Since several months, Afghanistan’s security situation is deteriorating and the recent Helmand, Urozgan and Kunduz incidents underlines it.
Precisely one year after, the first collapse of Kunduz, once again, this city (except its airport) fell at the hand of the Taliban while the leaders of the NUG had traveled to Brussels to participate in the Brussels Conference on Afghanistan in order to attract international aids for this country. Coincide with that, the war in Baghlan was also warm and the armed Taliban had reached at the gates of Pol-e-Khumri.
Although it seems that the efforts to recapture Kunduz city by the Taliban was to shadow the Afghan government’s stance in the Brussels Conference; but in the meanwhile, many analysts believe that distance between the Afghan government and the people in many areas has resulted in the successes of the Taliban.
The country’s current security situation, the change in the fighting tactics of the Taliban and the direction of the country’s security situation are amid issues that are analyzed here.
Change in the Taliban’s fighting tactics
On 28 September 2015, for the first time in the past one and half decade, the Taliban seized control of a major city of Afghanistan-the Kunduz city. News about this event was highly reflected in domestic and international media and it was raised as a serious threat.

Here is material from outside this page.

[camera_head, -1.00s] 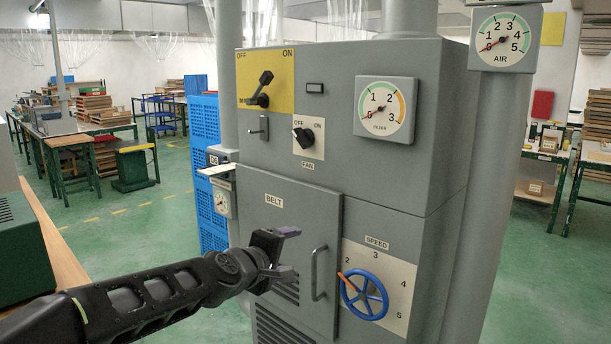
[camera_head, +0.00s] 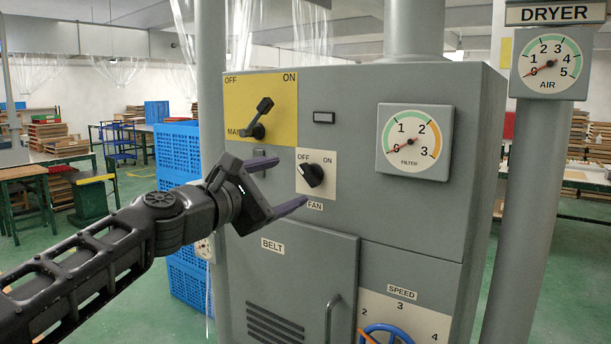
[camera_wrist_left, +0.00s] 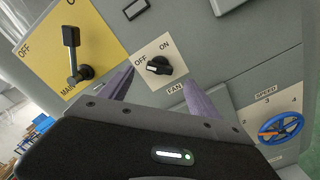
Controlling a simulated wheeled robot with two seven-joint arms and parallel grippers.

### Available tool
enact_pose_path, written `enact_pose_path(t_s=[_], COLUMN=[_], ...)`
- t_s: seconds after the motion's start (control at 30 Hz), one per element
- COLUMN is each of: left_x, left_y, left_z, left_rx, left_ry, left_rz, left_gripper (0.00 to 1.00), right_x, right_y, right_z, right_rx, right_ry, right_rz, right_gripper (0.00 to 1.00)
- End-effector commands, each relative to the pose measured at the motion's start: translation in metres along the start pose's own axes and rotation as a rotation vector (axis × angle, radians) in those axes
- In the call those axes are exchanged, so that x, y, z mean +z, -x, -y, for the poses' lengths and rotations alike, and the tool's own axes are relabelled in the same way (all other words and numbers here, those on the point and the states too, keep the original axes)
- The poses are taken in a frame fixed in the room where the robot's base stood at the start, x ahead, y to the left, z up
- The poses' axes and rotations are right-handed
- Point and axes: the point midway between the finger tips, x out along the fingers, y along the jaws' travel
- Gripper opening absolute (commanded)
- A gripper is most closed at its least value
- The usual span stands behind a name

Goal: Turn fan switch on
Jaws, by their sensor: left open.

The Afghan government, later-on, launched vast operations to recapture Kunduz; but the recapture of Kunduz from the Taliban occurred after two weeks and since 2001, it was the first time that the Taliban and the Afghan security forces fought in a strategic city of Afghanistan. The collapse of Kunduz was the start of Taliban’s new tactic; because, by seizing Kunduz, the Taliban on the one hand, began to capture cities and on the other hand, strengthened their control over the captured areas.
Before the first collapse of Kunduz, the Taliban used to conduct guerilla operations on the Afghan and foreign forces. Particularly, the Taliban were involved in explosions or were sending their men to attack on some areas in major cities which did not aim to capture or control those areas; but after the Kunduz incident, the Taliban focused on capturing regions and strengthening their control in these regions. Thus, since the past one year, on the one hand, the Taliban’s fighting tactics are changed and has turned from defensive to aggressive and on the other hand, war has spread its scope from villages and remote areas to major places and cities.
The US military strategy in Afghanistan
Right after the formation of the NUG in 2014, the Afghan government signed Security Agreements with the US and NATO and it was hence due to this only 9800 US and 2000 NATO forces were supposed to remain in Afghanistan and in 2016 this number would have decreased to half. But this policy was postponed when the Afghan President and Chief Executive officer visited the US in March 2015 and Obama agreed to keep 9800 US soldiers in Afghanistan until 2015. Later-on in the backdrops of Kunduz fall, Obama changed its policy once again and stated that he would keep the 9800 US forces in Afghanistan to the end of 2016 and will decrease this number to 5500 in the first month of 2017. But later in July 2016, Obama announced that only 8400 soldiers would remain in Afghanistan by the end of 2016.
In 2015, the Afghan security situation deteriorated and consequently, on the one hand, it destabilized the US policy towards Afghanistan and on the other hand, it signified the fragility of Afghan security forces. Some while ago, in the Warsaw International Conference, the international community decided to support Afghan security forces until 2020. In the meanwhile, coincide with the intensification of war in Helmand and Kunduz and deterioration of security situation in the country, the United States on the one hand, unlike its previous policy, deployed new troops in Helmand and on the other hand increased its airstrikes which killed and injured many civilians in the eastern regions of the country. Increase in the role of foreign troops in the battlefield would, once again, strengthen the moral of the Taliban fighters.
Security situation in 2016
Currently the country is in worst security situation compared to the past one and half year. Based on the report of the United Nations (UN), armed conflict in May, June and July has increased 14.7% compared to the first three months of this year and the Taliban conducted bloody wars in Helmand, Jawzjan, Kunduz, Takhar, Urozgan, and some other provinces and districts of the country. Thus, the Afghan security forces confronted many challenges and a number of districts and Kunduz city collapsed at the hands of the Taliban.
Between 20 May and 15 August, the UN has documented 5996 security incidents which show a 4.7% increase compared to similar period of time in 2015. Besides that, 268 incident of assassination is also documented, 40 of which were failed attempts.
On the other hand, after a relative defeat, the ISIS, once again, began to re-emerge in the eastern provinces of the country and also claimed the responsibility of a bloody explosion in a demonstration of “Enlightenment Movement” in Kabul.
On the other hand, Hezb-e-Islami (Hekmatyar) signed the peace deal with the Afghan government; although, this deal would not have deep impacts on the security situation of the country but it would have some impacts on the security situation in the long run.
Given the recent security incidents in the country particularly the fact that Urozgan almost collapsed, the collapse of Kunduz for a second time and heavy civilian casualties in the airstrikes of foreign troops; one can easily estimate the country will face immense challenges in the future.